- [Written request]
For the material that follows, return exactly the lines from the one with "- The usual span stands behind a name" through the one with "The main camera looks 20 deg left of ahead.", both ends included.
BEGIN
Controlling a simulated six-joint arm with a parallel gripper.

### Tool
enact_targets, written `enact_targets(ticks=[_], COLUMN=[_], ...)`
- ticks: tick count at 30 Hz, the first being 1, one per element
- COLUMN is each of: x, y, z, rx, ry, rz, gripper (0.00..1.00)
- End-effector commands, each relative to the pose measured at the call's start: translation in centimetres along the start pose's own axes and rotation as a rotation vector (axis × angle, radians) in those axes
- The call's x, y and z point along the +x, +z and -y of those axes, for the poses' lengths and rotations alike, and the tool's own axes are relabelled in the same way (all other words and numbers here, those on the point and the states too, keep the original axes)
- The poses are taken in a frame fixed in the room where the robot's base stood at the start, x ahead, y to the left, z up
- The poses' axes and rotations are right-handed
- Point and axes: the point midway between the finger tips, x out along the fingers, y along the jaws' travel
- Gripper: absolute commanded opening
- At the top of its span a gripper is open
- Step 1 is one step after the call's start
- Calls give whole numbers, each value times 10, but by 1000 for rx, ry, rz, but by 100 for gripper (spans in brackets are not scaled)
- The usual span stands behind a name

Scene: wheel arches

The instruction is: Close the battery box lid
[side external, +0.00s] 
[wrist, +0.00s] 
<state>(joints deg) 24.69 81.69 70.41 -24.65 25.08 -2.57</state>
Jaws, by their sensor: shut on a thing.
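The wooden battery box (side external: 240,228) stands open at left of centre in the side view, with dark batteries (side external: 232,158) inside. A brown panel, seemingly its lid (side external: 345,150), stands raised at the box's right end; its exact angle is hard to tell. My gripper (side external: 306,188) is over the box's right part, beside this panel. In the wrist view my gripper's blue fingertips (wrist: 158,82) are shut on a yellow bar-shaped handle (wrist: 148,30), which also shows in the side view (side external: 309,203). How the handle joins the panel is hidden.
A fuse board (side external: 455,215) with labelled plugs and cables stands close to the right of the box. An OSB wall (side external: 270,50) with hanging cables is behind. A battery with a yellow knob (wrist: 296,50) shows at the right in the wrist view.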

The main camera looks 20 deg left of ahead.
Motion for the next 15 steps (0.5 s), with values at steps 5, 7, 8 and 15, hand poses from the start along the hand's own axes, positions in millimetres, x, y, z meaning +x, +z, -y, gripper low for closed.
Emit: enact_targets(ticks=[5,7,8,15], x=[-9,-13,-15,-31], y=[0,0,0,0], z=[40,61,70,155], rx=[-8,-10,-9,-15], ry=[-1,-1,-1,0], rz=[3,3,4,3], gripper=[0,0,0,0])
END
- [The answer]
- The usual span stands behind a name

Scene: wheel arches

The instruction is: Close the battery box lid
[side external, +0.00s] 
[wrist, +0.00s] 
<state>(joints deg) 24.69 81.69 70.41 -24.65 25.08 -2.57</state>
Jaws, by their sensor: shut on a thing.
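The wooden battery box (side external: 240,228) stands open at left of centre in the side view, with dark batteries (side external: 232,158) inside. A brown panel, seemingly its lid (side external: 345,150), stands raised at the box's right end; its exact angle is hard to tell. My gripper (side external: 306,188) is over the box's right part, beside this panel. In the wrist view my gripper's blue fingertips (wrist: 158,82) are shut on a yellow bar-shaped handle (wrist: 148,30), which also shows in the side view (side external: 309,203). How the handle joins the panel is hidden.
A fuse board (side external: 455,215) with labelled plugs and cables stands close to the right of the box. An OSB wall (side external: 270,50) with hanging cables is behind. A battery with a yellow knob (wrist: 296,50) shows at the right in the wrist view.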

The main camera looks 20 deg left of ahead.

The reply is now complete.